Jeremy Thomas, thomas244 [at] llnl.gov, (925) 422-5539

The IEEE Nuclear and Plasma Sciences Society (NPSS) announced a Lawrence Livermore National Laboratory (LLNL) team as the winner of its 2022 Transactions on Plasma Science (TPS) Best Paper Award for their work applying machine learning to inertial confinement fusion (ICF) experiments.

In the paper, lead author Kelli Humbird and co-authors propose a novel technique for calibrating ICF experiments by combining machine learning with experimental data via “transfer learning” (TL), a method in which models are trained on a task and then partially retrained to solve a separate, but related task with limited data.

The team, which includes Luc Peterson and Brian Spears of LLNL and Ryan McClarren from the University of Notre Dame, introduced the concept of hierarchical TL, where neural networks trained on low-fidelity models are calibrated to high-fidelity models and then applied to experimental data. The researchers applied the technique to a database of ICF simulations and experiments carried out at the University of Rochester’s Omega Laser Facility, finding the combination of deep neural networks with experiments resulted in better and more predictive models of ICF experiments than simulations alone.

Typically, ICF experiments are designed using computer simulations that approximate physics modeling and must be calibrated to predict experimental observations, usually through a statistics-based Bayesian method.

“In this paper, we were really able to pioneer the use of transfer learning as a way to calibrate scientific simulations,” Humbird said. “Transfer learning is a fundamentally different approach to calibrating a simulation-informed model to experimental data, and it works well in some cases where the Bayesian approach struggles.”

Along with the award, Humbird and team received a plaque, certificates and a cash prize of $1,500 divided equally among team members. The work is part of a broader Department of Energy effort to discover, design, manufacture and deploy artificial intelligence and machine learning into every stage of a project. With a more reliable, AI-driven simulator, researchers could predict future experiments at the National Ignition Facility and find new optimal implosion designs, Humbird explained.

“Simulators are good maps, but transfer learning helps you take that good map and pinpoint real, experimentally observed features by taking into account all the experimental data we’ve gathered in our ICF implosions and folding them into the model,” Humbird said. “The transfer learning model also gets smarter over time, constantly updating its idea of what the ‘NIF map' looks like as we fire more and more shots at the facility. So, when it comes to design optimization, using this data-informed model to search for designs holds promise, since we have confidence that the map we’re using to chart our path to high performance is accurate.”

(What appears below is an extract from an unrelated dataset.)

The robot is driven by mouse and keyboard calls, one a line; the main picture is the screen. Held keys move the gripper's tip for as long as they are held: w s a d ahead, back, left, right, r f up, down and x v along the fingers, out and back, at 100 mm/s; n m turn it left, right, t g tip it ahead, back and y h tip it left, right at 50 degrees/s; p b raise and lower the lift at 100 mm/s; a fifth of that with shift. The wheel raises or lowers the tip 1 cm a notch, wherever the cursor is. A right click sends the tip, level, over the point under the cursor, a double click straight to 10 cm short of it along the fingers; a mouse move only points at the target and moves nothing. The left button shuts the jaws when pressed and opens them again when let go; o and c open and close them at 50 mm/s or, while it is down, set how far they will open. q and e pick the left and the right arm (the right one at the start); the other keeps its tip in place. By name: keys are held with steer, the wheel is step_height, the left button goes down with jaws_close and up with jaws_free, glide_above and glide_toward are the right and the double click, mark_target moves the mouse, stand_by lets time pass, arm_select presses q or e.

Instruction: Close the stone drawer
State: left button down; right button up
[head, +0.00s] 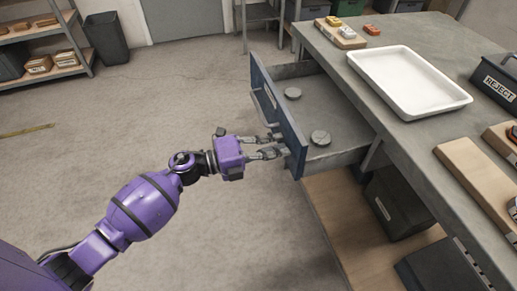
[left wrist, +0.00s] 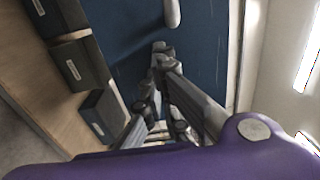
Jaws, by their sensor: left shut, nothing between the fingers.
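The stone drawer (head: 281,120) stands open, pulled out to the left from under the grey workbench. In the left wrist view the blue front (left wrist: 205,50) fills the middle, with the handle end (left wrist: 172,14) just beyond the fingertips. My right gripper is not in view.
A white tray (head: 366,88), wooden boards (head: 470,172) and a dark REJECT bin (head: 492,82) are on the workbench (head: 400,136). Dark boxes (head: 398,203) sit on a lower wooden shelf under the bench. The concrete floor left of the drawer is clear.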

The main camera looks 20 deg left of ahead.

In addition to fusion research, transfer learning could have impacts beyond ICF, including any experiment that uses approximate simulations to model complex systems and requires a predictive model to be generated with only a small amount of experimental data.

The annual award is the fourth of its kind handed out by the IEEE TPS journal, which covers the theory and application of plasma science and engineering and disseminates technical information for the IEEE NPSS’ Plasma Science and Applications Committee, Pulsed Power Science and Technology Committee, and Fusion Technology Committee.

The journal determined the award-winner based on criteria including: quantifiable usefulness to the community, the number of downloads, citations to the paper, quality, clarity of presentation, originality, significance and contributions to the field.

The award will be presented at the Conference on Plasma Science in Santa Fe, New Mexico, in May 2023.